═══ Dataset entries

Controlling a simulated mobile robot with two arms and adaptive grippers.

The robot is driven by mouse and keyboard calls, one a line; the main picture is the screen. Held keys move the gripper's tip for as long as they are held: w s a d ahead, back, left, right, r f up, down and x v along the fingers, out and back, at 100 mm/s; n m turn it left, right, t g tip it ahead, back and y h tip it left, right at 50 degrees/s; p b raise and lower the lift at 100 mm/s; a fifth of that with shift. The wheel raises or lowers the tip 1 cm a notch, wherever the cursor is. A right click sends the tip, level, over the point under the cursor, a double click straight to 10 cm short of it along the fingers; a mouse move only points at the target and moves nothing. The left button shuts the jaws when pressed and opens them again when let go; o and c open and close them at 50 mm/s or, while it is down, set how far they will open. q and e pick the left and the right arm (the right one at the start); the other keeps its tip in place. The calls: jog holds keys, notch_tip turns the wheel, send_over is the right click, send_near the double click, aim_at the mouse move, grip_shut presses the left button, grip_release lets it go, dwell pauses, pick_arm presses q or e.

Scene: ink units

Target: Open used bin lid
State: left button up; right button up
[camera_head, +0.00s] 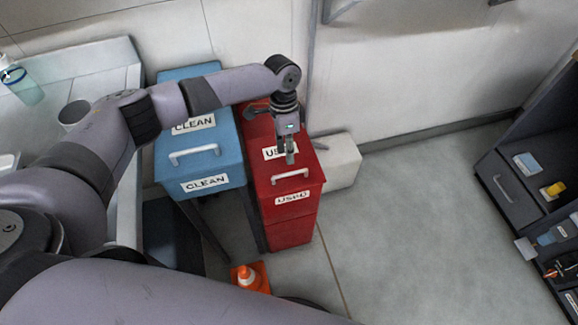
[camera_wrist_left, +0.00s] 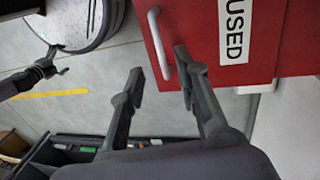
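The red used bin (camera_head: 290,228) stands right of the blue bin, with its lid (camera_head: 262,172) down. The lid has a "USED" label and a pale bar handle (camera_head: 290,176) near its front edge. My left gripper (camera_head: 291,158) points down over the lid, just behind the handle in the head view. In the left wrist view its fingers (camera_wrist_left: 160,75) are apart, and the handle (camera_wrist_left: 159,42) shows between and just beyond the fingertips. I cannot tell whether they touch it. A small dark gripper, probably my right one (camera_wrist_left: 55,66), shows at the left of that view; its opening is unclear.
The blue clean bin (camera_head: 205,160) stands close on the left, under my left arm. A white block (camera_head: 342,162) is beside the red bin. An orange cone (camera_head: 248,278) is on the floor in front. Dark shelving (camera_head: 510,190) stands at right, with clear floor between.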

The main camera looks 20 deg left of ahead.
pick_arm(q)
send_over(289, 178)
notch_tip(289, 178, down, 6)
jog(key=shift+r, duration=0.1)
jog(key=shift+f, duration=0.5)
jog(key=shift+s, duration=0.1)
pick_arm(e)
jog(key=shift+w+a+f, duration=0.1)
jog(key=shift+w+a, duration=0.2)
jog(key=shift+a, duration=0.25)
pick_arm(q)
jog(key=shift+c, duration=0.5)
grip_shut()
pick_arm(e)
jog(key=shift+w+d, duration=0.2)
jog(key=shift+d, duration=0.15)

══════
═══ Dataset entries

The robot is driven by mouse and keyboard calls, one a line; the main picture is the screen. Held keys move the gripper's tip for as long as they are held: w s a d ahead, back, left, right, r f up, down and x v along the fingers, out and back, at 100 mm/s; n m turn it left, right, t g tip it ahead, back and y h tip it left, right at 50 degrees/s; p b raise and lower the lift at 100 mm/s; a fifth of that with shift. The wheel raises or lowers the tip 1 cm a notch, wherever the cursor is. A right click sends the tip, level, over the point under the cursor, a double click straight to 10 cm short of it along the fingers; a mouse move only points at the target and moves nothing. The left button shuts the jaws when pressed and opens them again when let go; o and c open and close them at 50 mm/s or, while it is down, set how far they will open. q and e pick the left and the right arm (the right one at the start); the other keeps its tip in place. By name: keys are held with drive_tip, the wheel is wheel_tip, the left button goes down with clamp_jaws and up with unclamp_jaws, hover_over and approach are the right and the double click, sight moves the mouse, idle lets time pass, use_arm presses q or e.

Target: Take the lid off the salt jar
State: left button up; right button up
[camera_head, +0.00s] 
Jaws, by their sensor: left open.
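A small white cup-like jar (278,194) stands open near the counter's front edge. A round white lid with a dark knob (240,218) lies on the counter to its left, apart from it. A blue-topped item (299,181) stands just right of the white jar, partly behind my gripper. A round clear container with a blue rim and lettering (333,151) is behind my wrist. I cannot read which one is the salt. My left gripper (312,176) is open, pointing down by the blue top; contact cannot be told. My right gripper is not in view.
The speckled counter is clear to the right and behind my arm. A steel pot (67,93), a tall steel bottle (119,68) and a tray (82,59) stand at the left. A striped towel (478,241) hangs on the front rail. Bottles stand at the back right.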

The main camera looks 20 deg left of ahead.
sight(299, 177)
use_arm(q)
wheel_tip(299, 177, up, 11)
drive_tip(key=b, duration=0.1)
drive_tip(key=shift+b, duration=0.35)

══════

Your task: Using the data above, repeat exactly the lines that begin at the line with "Controlling a simulated" and end at the line with "Target: Open used bin lid", both ends included.

Completed exercise:
Controlling a simulated mobile robot with two arms and adaptive grippers.

The robot is driven by mouse and keyboard calls, one a line; the main picture is the screen. Held keys move the gripper's tip for as long as they are held: w s a d ahead, back, left, right, r f up, down and x v along the fingers, out and back, at 100 mm/s; n m turn it left, right, t g tip it ahead, back and y h tip it left, right at 50 degrees/s; p b raise and lower the lift at 100 mm/s; a fifth of that with shift. The wheel raises or lowers the tip 1 cm a notch, wherever the cursor is. A right click sends the tip, level, over the point under the cursor, a double click straight to 10 cm short of it along the fingers; a mouse move only points at the target and moves nothing. The left button shuts the jaws when pressed and opens them again when let go; o and c open and close them at 50 mm/s or, while it is down, set how far they will open. q and e pick the left and the right arm (the right one at the start); the other keeps its tip in place. The calls: jog holds keys, notch_tip turns the wheel, send_over is the right click, send_near the double click, aim_at the mouse move, grip_shut presses the left button, grip_release lets it go, dwell pauses, pick_arm presses q or e.

Scene: ink units

Target: Open used bin lid

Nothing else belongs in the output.